Le marathon de Chirac au Maghreb
Le marathon de Chirac au Maghreb
A Tunis, Alger et Rabat, il a évité les sujets épineux: corruption et droits de l’homme.
Par José Garçon, Libération, 3 décembre 2001
«Chirac mène campagne pour deux élections: la sienne et celle de Ben Ali.»
Un défenseur tunisien des droits de l’homme
Trois capitales en trente-six heures et une nuit: c’est au pas de charge que Jacques Chirac a rendu visite, samedi et dimanche, aux «pays francophones et amis» du Maghreb, consacrant trois heures à la Tunisie, cinq à l’Algérie et le reste au Maroc. Mais l’étape algéroise a fait voler en éclats le subtil dosage diplomatique imaginé par Paris pour ne vexer personne. Un passage éclair dans le quartier de Bab el-Oued, ravagé par des inondations sans précédent (lire ci-dessous), a suffi pour qu’Alger souffle la vedette à ses voisins. «Ce succès, remarquait un journaliste algérien, a cependant un goût amer pour les autorités algériennes, car l’accueil chaleureux réservé au président français leur a permis de mesurer leur rupture avec la population qui leur réserve au pire des pierres, au mieux une hostilité glacée.»
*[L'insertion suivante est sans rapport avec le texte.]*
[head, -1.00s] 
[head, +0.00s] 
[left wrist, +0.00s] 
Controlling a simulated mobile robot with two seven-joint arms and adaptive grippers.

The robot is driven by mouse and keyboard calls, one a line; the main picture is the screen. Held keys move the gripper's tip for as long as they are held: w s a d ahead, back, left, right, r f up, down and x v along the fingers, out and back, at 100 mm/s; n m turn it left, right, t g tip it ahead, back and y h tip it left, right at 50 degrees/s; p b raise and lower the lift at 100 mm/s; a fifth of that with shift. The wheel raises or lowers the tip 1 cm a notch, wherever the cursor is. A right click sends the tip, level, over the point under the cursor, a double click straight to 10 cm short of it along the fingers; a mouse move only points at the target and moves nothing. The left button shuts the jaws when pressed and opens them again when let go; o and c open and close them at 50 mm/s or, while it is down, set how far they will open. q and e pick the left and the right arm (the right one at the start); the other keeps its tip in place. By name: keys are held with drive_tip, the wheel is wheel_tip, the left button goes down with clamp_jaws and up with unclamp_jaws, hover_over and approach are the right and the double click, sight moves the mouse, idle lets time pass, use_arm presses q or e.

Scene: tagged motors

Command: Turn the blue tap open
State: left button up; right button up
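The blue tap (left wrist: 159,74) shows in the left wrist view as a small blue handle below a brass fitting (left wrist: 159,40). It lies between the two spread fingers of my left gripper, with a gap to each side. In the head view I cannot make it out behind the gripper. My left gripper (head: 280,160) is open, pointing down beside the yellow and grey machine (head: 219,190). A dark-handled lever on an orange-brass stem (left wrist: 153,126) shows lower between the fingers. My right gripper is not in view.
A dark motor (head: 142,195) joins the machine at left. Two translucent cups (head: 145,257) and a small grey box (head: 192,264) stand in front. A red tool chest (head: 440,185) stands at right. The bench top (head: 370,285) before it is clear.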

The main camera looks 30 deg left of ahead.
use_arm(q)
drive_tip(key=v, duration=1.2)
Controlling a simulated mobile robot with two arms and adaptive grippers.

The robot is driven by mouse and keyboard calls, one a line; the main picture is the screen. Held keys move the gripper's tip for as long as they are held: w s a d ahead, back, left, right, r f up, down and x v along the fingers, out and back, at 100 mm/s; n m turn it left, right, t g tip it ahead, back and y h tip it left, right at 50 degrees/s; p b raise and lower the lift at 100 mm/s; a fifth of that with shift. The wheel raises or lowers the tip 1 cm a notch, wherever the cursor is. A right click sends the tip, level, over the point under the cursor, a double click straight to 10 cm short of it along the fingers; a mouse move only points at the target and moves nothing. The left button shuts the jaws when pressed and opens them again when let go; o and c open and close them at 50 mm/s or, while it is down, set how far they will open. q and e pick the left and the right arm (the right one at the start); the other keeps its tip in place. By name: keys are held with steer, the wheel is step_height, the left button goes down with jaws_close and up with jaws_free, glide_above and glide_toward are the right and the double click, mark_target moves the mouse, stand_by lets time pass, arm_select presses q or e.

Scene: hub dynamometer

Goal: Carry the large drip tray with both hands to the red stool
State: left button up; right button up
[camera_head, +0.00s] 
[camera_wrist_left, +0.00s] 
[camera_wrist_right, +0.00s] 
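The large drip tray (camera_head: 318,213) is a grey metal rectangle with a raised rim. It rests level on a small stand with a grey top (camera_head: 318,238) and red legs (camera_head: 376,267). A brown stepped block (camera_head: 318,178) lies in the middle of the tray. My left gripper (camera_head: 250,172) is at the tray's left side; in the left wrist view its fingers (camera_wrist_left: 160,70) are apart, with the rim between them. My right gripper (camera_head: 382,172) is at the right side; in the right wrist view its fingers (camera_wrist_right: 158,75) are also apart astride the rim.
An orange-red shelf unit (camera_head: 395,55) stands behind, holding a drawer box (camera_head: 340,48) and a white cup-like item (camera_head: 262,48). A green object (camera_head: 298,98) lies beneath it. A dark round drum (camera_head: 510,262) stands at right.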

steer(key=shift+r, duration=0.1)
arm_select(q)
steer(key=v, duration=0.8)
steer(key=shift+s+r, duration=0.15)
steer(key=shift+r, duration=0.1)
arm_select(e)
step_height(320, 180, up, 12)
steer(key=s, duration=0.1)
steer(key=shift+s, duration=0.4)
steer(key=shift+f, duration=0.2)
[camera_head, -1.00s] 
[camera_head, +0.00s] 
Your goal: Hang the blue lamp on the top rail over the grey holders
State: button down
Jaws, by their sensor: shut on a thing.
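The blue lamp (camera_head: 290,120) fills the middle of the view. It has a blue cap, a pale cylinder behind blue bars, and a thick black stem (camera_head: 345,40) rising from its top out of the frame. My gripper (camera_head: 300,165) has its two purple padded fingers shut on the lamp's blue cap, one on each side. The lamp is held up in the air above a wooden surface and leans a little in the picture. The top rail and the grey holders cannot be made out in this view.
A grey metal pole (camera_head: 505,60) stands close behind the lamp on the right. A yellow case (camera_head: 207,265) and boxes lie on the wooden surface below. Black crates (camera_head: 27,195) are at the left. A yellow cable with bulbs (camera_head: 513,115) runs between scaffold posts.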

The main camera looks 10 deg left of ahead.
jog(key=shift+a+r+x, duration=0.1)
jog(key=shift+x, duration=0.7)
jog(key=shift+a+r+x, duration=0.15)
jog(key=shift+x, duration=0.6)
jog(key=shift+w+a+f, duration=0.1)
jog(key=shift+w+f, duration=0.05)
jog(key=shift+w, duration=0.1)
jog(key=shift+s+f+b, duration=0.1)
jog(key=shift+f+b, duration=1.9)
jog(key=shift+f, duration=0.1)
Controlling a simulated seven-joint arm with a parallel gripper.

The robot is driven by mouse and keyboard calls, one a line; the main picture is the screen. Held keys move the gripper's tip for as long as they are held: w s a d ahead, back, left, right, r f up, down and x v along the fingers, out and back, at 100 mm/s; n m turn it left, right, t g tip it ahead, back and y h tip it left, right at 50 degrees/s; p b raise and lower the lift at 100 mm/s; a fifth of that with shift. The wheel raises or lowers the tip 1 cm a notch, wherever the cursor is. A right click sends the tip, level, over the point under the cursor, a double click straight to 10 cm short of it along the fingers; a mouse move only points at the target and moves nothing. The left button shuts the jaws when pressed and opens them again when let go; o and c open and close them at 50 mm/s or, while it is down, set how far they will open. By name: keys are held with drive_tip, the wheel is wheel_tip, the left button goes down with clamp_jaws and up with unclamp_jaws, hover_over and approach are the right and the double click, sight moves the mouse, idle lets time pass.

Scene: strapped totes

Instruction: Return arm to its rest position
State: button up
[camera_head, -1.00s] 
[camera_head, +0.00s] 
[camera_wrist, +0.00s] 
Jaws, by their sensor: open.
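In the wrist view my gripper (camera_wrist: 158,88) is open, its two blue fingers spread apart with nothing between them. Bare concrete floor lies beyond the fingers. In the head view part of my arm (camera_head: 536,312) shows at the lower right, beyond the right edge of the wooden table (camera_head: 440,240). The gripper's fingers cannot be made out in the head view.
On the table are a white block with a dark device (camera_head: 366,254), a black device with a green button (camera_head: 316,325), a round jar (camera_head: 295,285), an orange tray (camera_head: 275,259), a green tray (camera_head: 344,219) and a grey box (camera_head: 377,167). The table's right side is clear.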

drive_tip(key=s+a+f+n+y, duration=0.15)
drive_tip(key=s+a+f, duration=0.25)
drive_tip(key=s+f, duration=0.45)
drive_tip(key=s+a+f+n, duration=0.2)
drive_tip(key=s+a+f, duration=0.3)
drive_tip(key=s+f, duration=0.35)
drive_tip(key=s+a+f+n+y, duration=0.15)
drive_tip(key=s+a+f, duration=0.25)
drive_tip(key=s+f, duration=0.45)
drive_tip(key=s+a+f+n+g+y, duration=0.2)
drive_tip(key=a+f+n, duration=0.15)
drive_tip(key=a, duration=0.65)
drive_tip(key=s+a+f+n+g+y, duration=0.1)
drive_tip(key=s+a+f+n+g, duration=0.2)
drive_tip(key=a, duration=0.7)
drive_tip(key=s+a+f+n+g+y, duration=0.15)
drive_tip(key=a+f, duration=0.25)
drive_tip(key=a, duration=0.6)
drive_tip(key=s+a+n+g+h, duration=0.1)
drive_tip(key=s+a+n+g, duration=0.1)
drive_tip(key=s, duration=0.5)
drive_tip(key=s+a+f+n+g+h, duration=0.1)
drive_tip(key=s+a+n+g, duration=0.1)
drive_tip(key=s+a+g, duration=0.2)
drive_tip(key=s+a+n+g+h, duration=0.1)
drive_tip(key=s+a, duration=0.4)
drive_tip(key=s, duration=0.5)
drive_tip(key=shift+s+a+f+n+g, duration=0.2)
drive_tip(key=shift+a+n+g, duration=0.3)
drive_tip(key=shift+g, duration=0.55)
Le passage à Alger était de toute façon le moment le plus attendu du marathon de Chirac. Aucun président français n’y était venu depuis Mitterrand en 1989. Et Chirac, comme Jospin, faisait la sourde oreille aux demandes répétées des Algériens. Comme si ni l’un ni l’autre n’étaient pressés de s’afficher aux côtés d’un régime autoritaire et corrompu, considéré comme la cause, et non la solution, du conflit qui ensanglante le pays depuis dix ans.
Fermer les yeux. Mais le 11 septembre est passé par là. Et, nécessité oblige d’impliquer les pays arabo-musulmans dans la coalition antiterroriste, Paris, comme les autres capitales occidentales, a plus que jamais tendance à fermer les yeux sur les questions qui empoisonnent ses relations avec les pays de la région: droits de l’homme et corruption des régimes en place… C’est sans doute l’un des principaux enseignements de la tournée que Chirac a achevée hier au Maroc, seul pays de la zone à prendre le chemin d’une réelle libéralisation en dépit de quelques «ratés».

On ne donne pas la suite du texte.